The courts have also attempted to apply equitable principles in an attempt to nullify contracts based on a mistake if it resulted in unfairness to one of the parties. However this has led to uncertainty in the law and the courts appear to have gone back to a narrow interpretation of mistake in order to bring back certainty to the law.

In the House of Lords case Bell v. Lever Brothers Ltd. it was established that common mistake can void a contract only if the mistake of the subject-matter was sufficiently fundamental to render its identity different from what was contracted, making the performance of the contract impossible. This is in line with the doctrine of the freedom of contract and the principle of caveat emptor that the courts are not prepared to grant relief based on bad bargain alone. The reasoning behind such a strict approach was that parties should not be allowed to escape from what merely was a bad bargain.

This reasoning has also led to similiar decision such as in Leaf v International Galleries a mistake as to the artist of a painting could not amount to quality making the thing essentially different. In Harrison and Jones v Burton and Lancaster a commercially inferior mixture of pure kapok and brush cotton and not solely pure kapok was not deemed to be essentially different. In Oscar Chess Ltd v Williams, a 1948 model of a car was not essentially different from a 1939 model. In Smith v Hughes the law even went to the point that even if one party knows that the other party is mistaken as to the quality the contract was still binding.
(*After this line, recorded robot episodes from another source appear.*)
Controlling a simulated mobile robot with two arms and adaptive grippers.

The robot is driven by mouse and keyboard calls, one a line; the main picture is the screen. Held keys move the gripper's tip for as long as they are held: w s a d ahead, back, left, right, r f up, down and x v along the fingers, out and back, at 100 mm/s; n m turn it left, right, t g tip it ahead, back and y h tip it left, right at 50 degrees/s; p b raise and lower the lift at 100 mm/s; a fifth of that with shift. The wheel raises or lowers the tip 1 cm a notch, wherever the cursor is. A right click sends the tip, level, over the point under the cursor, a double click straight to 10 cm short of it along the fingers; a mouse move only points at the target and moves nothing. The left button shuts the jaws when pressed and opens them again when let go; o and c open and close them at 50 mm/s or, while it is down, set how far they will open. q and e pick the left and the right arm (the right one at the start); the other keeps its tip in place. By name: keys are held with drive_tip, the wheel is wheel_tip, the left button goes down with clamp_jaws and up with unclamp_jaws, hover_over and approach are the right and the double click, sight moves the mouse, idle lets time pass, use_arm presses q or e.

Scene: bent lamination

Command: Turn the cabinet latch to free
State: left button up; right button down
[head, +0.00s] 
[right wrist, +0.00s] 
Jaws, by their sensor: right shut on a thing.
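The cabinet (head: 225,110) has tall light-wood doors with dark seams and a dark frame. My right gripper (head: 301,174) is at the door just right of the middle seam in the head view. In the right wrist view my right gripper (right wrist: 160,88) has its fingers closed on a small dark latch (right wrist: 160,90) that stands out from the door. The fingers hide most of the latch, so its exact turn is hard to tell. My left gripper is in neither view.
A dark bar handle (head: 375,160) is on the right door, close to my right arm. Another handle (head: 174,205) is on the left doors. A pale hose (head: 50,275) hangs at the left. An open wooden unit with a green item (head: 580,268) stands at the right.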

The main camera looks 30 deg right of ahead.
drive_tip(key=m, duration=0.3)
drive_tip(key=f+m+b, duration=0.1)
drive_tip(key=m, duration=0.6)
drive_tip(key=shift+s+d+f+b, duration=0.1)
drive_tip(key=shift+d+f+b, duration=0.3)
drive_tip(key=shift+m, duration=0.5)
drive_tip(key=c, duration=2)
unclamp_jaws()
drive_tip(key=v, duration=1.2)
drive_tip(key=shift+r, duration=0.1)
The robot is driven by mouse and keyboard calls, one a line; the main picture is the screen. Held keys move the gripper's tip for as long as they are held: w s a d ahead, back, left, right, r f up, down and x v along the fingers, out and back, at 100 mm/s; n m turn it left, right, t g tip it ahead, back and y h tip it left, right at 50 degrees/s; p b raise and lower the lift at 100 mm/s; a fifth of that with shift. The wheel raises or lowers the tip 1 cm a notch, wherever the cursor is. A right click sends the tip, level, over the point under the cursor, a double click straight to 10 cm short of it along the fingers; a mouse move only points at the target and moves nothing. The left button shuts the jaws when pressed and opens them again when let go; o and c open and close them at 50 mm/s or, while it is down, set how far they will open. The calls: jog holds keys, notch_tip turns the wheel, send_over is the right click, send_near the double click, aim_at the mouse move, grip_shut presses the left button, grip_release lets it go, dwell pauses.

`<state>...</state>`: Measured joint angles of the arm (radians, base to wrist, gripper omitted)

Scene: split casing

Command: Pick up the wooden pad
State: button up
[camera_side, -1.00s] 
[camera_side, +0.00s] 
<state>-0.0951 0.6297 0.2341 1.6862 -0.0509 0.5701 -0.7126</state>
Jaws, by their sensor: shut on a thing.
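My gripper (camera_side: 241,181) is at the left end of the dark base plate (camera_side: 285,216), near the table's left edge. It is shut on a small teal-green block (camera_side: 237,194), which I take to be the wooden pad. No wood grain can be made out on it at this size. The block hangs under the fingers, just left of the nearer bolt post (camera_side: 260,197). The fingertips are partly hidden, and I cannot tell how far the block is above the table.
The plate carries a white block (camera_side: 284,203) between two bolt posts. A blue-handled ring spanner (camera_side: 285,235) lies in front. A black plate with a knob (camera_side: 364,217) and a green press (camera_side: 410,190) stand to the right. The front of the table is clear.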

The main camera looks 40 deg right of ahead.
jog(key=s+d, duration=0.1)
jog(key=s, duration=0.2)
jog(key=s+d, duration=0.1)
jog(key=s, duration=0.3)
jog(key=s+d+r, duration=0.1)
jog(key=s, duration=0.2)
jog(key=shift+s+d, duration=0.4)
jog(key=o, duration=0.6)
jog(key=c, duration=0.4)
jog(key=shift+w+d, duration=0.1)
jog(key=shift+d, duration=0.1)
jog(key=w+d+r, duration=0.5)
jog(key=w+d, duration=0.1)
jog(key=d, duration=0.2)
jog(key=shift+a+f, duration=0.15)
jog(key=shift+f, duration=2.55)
The Court of Appeal in Solle v Butcher purported to use equity to make a contract voidable if it would be "unconscientious for the other party to avail himself of the legal advantage which he had obtained.ties themselves and for innocent third parties. In Associated Japanese Bank v Credit du Nord, Steyn J stated that ‘Equity will give relief against common mistakes in cases where the common law will not, and it provides more flexible remedies, including the power the set aside the contract. In equity the contract may be voidable on the grounds of a fundamental mistake provided there was absence of blameworthy behaviour of either party at the time of contracting and if could be unconscionable for a party to insist on strict contractual rights because of the mistake.’

However Solle v Butcher left it unclear the precise parameters of the equiteable jurisdiction. The fundamental mistake of equity was not very much different from the mistake that was sufficiently fundamental to render its identity different under common law. It was also too obscure as to what amounted to unconscionable behaviour Also the significant difference in applying equity is that the effect of mistake in equity rendered a contract voidable and not void whereas in law the contract was rendered void. This created confusion with regard to third party rights.

The case of Great Peace Shipping Ltd v Tsavliris Salvage is notable for purporting to overrule Solle v Butcher and denying the existence of an equitable jurisdiction to set aside contracts made under a fundamental common mistake. The courts in Great Peace returned certainty to the law relating to mistake as to quality which requires very stringent tests before a court will relieve such mistakes. This follows the purposive approach to contract law which the courts have taken and which seeks to enforce a contract rather than terminate it. This has lent certainty to the law. The less stringent tests required under equity which found favour with those who wanted a measure of flexibility have now been largely discarded. Rather than create confusion and to make certain the level of protection granted to third parties the courts have chosen not to use equity in cases involving mistake

The question whether the equitable jurisdiction to set contracts aside for unilateral mistakes has survived Great Peace has not been decided in the English courts, although its continued existence has been assumed: Huyton SA v Distribuidora Internacional de Productos Agricolas SA de CV and Harrison v Halliwell Landau.

It can be assumed that Great Peace has taken the law back to post Lever Bros but pre Solle v Butcher. In short mistake will no longer be flexible and parties should be on the alert when contracting.